[Given instruction] Where a line contains the word "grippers", copy that line.
BEGIN Raw data
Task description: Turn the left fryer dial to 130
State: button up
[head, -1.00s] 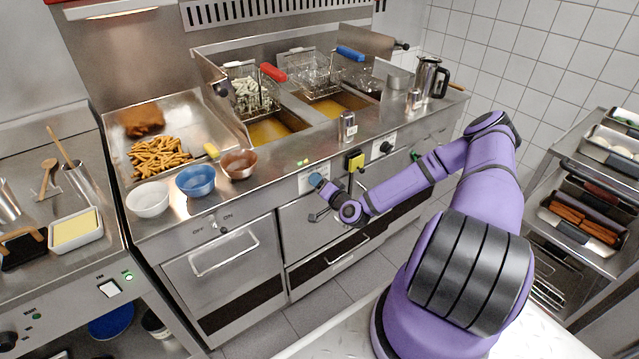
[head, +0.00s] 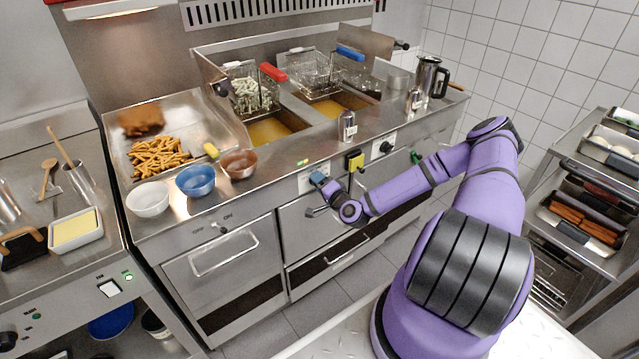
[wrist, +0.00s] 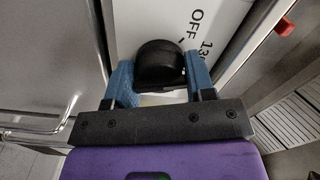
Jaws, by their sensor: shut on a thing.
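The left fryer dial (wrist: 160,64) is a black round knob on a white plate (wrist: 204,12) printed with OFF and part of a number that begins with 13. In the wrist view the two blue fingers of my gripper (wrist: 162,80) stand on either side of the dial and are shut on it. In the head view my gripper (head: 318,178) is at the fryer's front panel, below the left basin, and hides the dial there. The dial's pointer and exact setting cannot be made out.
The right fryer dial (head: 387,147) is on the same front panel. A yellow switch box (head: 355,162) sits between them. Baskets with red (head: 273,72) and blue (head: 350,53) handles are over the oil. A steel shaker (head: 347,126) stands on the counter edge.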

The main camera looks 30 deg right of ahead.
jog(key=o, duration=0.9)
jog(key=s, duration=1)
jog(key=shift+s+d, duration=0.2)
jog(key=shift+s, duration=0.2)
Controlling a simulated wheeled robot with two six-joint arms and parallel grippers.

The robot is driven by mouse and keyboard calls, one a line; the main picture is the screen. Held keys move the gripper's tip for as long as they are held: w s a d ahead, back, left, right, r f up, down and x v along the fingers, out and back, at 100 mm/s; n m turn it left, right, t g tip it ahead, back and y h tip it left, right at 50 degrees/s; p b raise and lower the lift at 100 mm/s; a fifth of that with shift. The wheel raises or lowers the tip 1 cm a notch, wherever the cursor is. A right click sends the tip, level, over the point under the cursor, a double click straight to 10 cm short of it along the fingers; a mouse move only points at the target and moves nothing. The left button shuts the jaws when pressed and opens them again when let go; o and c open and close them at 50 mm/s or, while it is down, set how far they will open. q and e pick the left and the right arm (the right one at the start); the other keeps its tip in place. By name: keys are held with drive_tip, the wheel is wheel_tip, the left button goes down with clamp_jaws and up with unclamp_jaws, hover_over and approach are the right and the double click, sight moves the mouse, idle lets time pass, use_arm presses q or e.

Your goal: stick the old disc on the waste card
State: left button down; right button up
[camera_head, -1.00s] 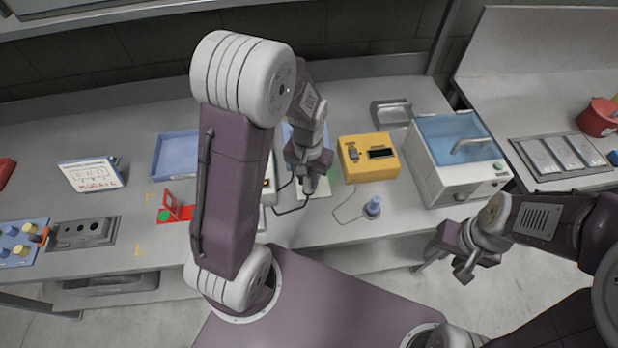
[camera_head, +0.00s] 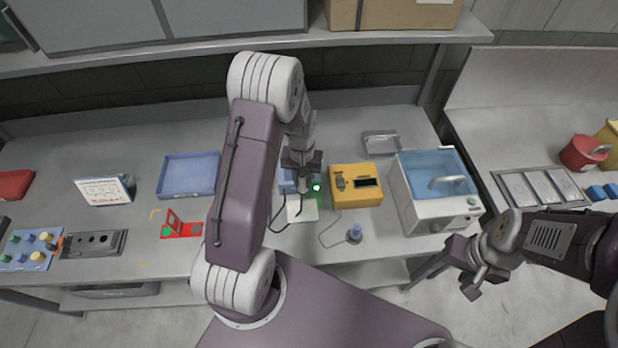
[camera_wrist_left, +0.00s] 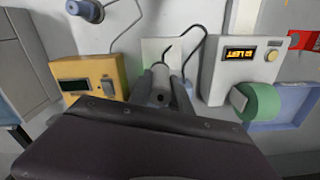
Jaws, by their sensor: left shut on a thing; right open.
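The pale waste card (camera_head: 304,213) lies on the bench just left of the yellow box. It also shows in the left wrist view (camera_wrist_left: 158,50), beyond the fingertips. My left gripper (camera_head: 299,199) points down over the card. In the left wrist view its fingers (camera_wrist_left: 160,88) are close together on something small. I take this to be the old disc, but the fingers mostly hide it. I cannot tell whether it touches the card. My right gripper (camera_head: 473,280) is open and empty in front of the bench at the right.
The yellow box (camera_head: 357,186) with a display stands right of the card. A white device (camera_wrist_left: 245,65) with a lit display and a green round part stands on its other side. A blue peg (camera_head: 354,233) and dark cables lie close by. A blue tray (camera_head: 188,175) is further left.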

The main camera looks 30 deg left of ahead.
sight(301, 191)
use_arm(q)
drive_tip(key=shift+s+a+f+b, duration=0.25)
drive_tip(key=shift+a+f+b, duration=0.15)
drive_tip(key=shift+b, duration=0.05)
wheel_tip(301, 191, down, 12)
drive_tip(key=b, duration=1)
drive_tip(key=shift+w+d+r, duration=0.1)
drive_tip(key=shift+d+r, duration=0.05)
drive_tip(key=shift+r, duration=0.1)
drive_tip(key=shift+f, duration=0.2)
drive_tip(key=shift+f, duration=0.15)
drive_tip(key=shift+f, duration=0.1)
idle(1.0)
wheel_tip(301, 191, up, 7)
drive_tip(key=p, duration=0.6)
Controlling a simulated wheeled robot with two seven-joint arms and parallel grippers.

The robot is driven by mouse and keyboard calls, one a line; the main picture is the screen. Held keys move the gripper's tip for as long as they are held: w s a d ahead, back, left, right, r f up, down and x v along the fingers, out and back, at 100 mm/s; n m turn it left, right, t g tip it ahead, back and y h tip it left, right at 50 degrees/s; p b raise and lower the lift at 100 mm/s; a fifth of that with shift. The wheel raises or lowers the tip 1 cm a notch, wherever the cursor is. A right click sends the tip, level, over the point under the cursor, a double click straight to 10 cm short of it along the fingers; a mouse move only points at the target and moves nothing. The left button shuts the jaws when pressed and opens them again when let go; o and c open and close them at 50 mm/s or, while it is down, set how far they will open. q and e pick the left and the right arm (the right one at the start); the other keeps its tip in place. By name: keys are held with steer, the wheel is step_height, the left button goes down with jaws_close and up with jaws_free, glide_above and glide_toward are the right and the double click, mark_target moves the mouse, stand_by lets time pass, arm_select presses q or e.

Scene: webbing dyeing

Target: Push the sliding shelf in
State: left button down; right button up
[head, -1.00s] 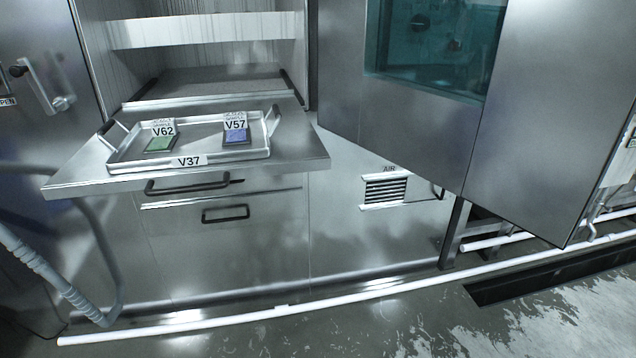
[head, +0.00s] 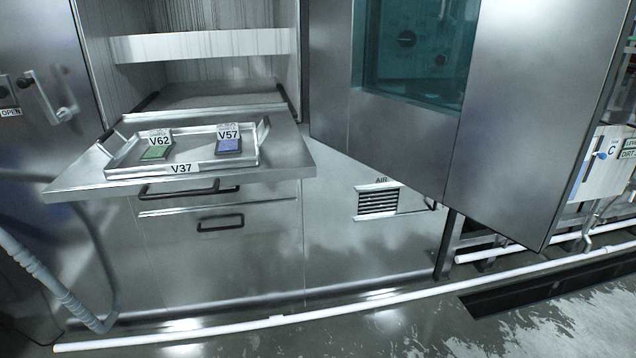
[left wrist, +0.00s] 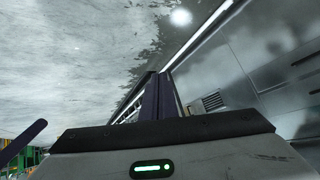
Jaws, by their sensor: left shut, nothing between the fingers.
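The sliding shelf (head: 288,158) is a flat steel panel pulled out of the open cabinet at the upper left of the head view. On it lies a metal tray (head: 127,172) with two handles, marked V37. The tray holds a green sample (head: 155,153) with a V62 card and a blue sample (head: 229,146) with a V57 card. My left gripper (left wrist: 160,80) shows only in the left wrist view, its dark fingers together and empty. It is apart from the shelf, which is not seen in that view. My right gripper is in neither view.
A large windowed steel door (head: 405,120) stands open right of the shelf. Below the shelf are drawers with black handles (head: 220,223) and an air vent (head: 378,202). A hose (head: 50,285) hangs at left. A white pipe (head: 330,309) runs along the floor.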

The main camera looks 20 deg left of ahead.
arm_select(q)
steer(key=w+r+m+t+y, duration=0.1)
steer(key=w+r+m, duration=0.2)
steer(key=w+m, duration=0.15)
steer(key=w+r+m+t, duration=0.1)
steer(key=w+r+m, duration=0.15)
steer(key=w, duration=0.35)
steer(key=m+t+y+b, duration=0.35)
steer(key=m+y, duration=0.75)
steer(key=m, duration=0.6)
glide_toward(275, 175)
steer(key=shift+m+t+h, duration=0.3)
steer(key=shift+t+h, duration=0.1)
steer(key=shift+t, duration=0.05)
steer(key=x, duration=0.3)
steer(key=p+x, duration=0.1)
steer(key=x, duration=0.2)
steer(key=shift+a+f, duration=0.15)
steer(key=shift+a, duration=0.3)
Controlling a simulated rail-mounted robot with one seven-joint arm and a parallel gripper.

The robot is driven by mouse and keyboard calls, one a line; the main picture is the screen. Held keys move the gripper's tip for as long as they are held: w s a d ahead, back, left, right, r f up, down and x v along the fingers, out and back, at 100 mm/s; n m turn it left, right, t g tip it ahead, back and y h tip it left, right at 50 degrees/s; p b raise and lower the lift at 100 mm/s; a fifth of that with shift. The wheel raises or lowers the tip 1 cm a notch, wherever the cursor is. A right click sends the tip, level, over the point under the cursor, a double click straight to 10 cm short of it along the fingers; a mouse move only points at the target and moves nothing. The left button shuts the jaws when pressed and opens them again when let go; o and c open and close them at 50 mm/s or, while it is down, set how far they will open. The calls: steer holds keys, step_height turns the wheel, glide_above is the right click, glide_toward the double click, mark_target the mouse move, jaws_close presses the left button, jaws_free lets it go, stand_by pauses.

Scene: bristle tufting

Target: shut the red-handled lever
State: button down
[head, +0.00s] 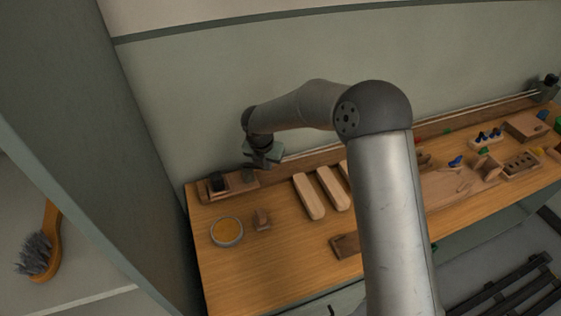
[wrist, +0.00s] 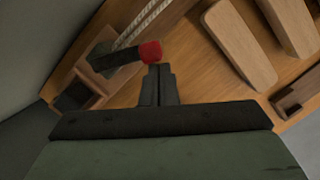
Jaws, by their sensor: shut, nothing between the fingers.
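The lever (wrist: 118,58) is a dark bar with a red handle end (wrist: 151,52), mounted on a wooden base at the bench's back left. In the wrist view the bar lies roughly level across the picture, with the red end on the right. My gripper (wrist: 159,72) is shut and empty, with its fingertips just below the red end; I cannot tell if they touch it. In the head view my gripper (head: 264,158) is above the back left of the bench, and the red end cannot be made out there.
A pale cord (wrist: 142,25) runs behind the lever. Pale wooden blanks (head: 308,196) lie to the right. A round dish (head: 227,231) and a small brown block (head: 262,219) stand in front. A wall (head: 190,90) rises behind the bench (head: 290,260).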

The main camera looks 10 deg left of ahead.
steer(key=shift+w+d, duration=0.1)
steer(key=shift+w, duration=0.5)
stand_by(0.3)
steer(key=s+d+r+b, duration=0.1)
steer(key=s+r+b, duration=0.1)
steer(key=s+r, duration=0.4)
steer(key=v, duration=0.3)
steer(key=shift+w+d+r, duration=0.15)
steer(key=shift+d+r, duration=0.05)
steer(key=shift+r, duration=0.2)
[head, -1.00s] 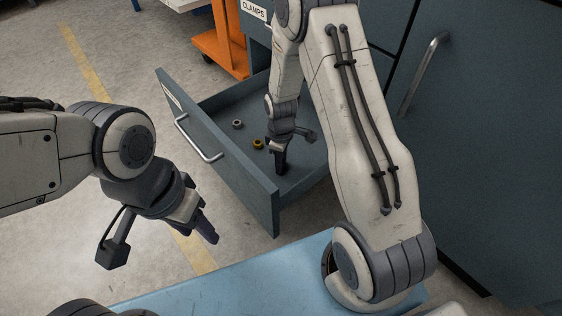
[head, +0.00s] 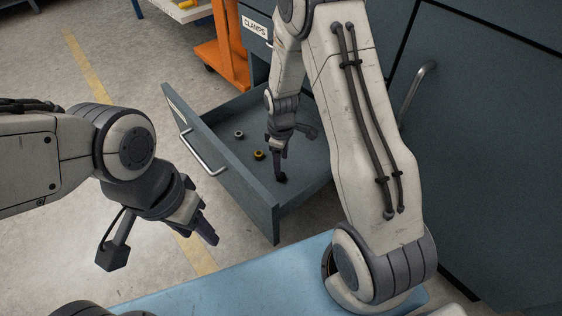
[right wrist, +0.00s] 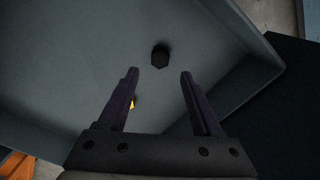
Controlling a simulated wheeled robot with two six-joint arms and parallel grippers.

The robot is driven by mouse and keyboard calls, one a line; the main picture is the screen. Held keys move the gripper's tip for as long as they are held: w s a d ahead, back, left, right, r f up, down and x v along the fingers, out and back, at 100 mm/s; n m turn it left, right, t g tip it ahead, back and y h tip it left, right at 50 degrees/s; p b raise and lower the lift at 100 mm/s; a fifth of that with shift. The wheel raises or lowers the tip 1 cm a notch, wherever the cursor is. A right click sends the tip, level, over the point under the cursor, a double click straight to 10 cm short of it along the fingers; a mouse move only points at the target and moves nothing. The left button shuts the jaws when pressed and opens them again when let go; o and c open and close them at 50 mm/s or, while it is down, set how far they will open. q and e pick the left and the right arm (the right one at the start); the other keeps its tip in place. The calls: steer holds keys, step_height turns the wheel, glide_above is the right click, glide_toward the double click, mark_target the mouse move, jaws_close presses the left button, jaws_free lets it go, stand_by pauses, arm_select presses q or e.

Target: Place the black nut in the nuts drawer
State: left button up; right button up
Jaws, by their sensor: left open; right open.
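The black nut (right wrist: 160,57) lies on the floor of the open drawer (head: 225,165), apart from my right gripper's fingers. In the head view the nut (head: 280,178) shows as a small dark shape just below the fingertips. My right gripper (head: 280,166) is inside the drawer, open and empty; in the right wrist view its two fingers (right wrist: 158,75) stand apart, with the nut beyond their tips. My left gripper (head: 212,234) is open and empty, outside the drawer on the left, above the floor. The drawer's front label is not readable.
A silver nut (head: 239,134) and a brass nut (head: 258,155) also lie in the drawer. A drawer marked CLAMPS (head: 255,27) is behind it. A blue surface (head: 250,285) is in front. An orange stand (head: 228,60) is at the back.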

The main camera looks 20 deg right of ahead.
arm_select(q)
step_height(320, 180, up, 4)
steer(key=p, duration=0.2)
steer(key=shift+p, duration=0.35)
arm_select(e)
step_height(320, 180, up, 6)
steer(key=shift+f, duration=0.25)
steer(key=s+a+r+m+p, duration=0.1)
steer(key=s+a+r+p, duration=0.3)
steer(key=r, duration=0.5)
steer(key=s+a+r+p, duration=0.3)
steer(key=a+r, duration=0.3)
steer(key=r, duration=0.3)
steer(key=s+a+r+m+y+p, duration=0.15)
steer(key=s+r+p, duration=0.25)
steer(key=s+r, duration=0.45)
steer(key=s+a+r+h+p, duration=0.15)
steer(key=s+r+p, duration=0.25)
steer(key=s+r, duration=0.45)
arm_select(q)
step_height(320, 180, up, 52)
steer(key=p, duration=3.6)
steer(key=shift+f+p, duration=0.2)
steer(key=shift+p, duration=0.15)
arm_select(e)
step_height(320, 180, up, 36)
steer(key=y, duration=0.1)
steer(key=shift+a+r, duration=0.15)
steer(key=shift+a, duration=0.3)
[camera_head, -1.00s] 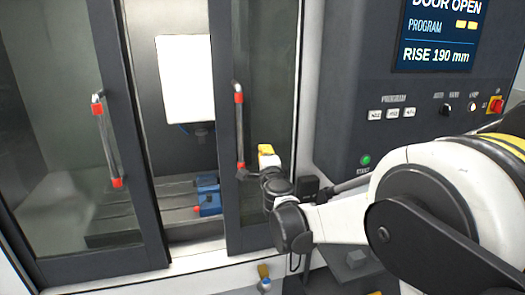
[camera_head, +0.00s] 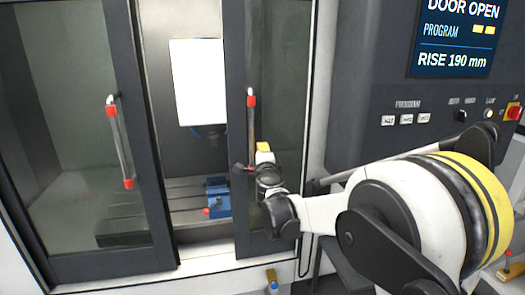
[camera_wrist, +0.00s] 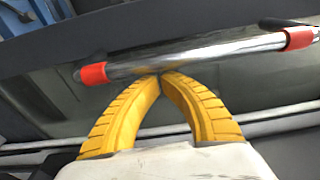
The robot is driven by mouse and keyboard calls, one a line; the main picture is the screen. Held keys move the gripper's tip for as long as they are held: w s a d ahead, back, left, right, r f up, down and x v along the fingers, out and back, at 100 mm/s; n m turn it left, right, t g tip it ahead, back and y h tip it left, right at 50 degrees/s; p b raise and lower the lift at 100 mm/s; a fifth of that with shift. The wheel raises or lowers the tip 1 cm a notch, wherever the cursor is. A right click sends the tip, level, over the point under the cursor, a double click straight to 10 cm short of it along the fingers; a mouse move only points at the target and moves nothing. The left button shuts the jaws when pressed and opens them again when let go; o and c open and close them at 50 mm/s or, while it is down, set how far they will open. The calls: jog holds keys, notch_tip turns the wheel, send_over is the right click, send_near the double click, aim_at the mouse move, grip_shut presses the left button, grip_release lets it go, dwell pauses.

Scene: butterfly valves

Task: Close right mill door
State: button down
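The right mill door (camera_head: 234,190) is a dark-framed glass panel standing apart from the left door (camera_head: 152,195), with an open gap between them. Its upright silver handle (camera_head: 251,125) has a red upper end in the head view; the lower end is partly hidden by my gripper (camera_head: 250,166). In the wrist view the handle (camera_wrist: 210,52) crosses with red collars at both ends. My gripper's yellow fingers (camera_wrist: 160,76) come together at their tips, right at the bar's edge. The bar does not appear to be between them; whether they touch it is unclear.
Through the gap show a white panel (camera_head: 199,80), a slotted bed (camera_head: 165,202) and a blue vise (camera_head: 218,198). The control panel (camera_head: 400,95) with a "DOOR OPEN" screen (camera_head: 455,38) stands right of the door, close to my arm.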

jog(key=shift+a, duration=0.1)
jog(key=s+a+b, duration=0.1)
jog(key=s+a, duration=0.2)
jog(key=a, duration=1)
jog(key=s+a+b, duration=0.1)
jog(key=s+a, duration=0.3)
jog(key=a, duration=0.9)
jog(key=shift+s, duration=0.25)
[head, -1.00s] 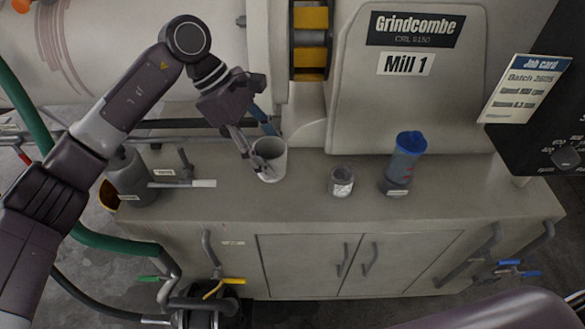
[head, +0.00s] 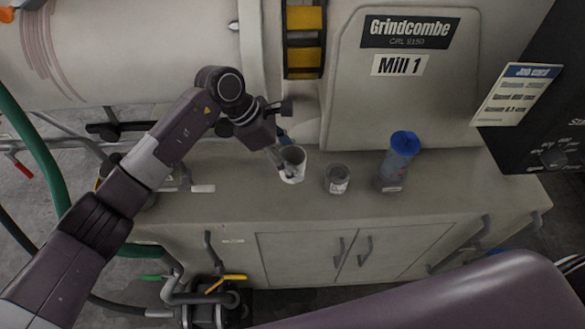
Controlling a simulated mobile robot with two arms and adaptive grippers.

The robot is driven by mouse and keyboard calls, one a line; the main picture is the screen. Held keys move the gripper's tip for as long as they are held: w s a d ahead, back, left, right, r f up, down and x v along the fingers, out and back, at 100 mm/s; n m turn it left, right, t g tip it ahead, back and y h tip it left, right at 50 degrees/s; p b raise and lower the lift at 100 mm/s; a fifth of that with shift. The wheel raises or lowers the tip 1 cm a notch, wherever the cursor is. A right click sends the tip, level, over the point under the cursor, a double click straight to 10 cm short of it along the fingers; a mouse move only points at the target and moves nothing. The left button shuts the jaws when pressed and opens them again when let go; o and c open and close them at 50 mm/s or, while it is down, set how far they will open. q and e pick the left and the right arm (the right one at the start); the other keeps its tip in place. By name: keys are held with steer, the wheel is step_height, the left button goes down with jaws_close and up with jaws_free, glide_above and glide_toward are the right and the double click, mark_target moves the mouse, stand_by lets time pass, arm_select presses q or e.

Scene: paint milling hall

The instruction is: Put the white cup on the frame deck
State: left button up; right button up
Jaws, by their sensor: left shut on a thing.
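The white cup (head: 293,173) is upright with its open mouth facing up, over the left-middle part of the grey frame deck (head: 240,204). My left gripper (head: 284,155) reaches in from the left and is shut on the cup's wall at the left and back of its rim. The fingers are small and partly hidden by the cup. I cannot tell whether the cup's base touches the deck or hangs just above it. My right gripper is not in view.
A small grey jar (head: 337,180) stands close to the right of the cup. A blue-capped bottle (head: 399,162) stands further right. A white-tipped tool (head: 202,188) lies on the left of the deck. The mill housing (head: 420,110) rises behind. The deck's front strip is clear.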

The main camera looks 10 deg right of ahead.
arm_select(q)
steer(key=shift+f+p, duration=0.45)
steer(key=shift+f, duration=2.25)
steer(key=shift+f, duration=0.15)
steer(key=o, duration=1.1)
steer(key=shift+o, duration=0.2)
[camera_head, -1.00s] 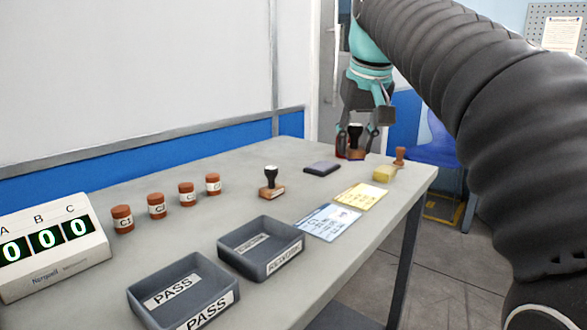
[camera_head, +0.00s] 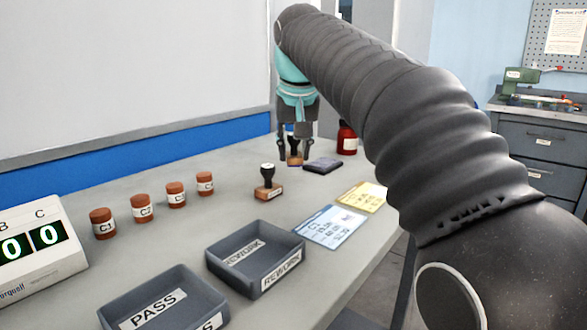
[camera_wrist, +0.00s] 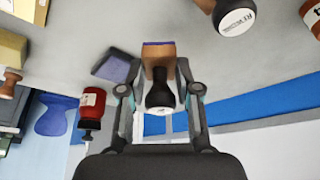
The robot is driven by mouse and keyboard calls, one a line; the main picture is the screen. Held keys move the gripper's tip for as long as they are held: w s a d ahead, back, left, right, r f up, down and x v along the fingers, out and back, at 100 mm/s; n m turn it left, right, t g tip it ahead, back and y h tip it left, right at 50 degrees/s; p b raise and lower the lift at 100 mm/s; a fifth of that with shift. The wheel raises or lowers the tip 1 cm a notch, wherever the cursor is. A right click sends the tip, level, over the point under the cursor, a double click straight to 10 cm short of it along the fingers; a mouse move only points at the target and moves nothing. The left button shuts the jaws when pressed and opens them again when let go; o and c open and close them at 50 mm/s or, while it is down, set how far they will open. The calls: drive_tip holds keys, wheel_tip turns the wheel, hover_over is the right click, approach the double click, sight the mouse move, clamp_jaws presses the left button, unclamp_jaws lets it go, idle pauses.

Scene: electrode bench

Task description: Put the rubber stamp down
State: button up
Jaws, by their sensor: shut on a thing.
END Raw data
[In response]
Controlling a simulated wheeled robot with two six-joint arms and parallel grippers.
Controlling a simulated wheeled robot with two seven-joint arms and parallel grippers.
Controlling a simulated wheeled robot with two six-joint arms and parallel grippers.
Controlling a simulated mobile robot with two arms and adaptive grippers.

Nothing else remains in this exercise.